What is self-esteem? Self-esteem is to know what you are. Self-esteem is to be at peace with what you are, knowing that through prayer, through the grace of God, it is being transformed, it is being developed, it is being saved, and being made into something beautiful – and knowing that it is the grace of God that is performing this miracle in your life.
Thus, the tax collector has self-esteem – he knows what he is. He doesn’t pretend he’s anyone else. The Pharisee is the one with low self-esteem. Because, not only does he have to prove himself against everyone else, but he’s standing before God talking to himself, trying to prove something to himself, So, why does the tax collector have humility? Is humility walking around beating ourselves on the chest, throwing ashes over our heads, and putting ourselves down? Is that what humility is? No.

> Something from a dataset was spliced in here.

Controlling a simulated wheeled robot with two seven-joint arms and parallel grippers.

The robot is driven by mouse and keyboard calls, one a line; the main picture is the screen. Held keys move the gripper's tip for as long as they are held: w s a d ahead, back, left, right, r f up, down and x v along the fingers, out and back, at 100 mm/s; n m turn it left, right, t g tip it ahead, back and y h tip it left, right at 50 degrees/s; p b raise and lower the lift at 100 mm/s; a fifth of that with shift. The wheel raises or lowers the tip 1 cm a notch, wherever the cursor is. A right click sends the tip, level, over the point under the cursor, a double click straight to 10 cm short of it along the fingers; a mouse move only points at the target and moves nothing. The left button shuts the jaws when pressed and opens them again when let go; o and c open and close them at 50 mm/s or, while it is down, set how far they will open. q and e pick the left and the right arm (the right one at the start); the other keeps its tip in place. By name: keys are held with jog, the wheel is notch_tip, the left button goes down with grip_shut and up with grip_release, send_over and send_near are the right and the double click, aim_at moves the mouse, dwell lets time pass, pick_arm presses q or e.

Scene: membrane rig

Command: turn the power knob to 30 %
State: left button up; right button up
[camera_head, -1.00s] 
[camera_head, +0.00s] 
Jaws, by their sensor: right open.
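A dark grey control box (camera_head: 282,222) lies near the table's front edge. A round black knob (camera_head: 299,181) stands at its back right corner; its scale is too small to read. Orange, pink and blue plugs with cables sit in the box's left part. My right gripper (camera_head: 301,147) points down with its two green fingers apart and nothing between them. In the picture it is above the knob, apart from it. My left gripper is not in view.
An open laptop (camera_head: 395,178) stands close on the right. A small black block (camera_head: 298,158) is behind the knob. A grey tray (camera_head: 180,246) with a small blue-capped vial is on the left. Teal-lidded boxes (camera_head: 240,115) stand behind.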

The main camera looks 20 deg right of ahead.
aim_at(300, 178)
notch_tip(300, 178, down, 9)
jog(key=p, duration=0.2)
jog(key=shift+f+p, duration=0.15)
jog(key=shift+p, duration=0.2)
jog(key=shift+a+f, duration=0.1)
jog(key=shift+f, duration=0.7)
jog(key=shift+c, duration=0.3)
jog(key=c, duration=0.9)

If we look at the experience of the saints, none of them talked about putting yourself down. They talked about being what you are, they talked about being real. That’s the aim of Orthodox Christian life – to become a human being. What a paradox! We think that we are! But, we are not yet in the image and likeness of God. There’s a shadow of it there, but we should be aiming to become truly human. To become honest, sincere, and genuine human beings, that’s what our aim is. And what it means to have humility is simply to know what you are.
The word “humility” comes from humus, the Latin word for “soil”. “Human” is the creature that comes from the soil. Humility means to know that you are human – that you come from the soil. You don’t need humility to put yourself down. Your sins will do that for you, if you’re genuine.
So, to stand like the tax collector before God (but not to stand there trying to convince ourselves we’re something we’re not) is the hardest thing to do in life – it’s easy to say, but it’s the hardest thing to do. What should you say when you stand before God? Say what the prophets of the Old Testament always said to God who called them by name, “Here I am, Lord!”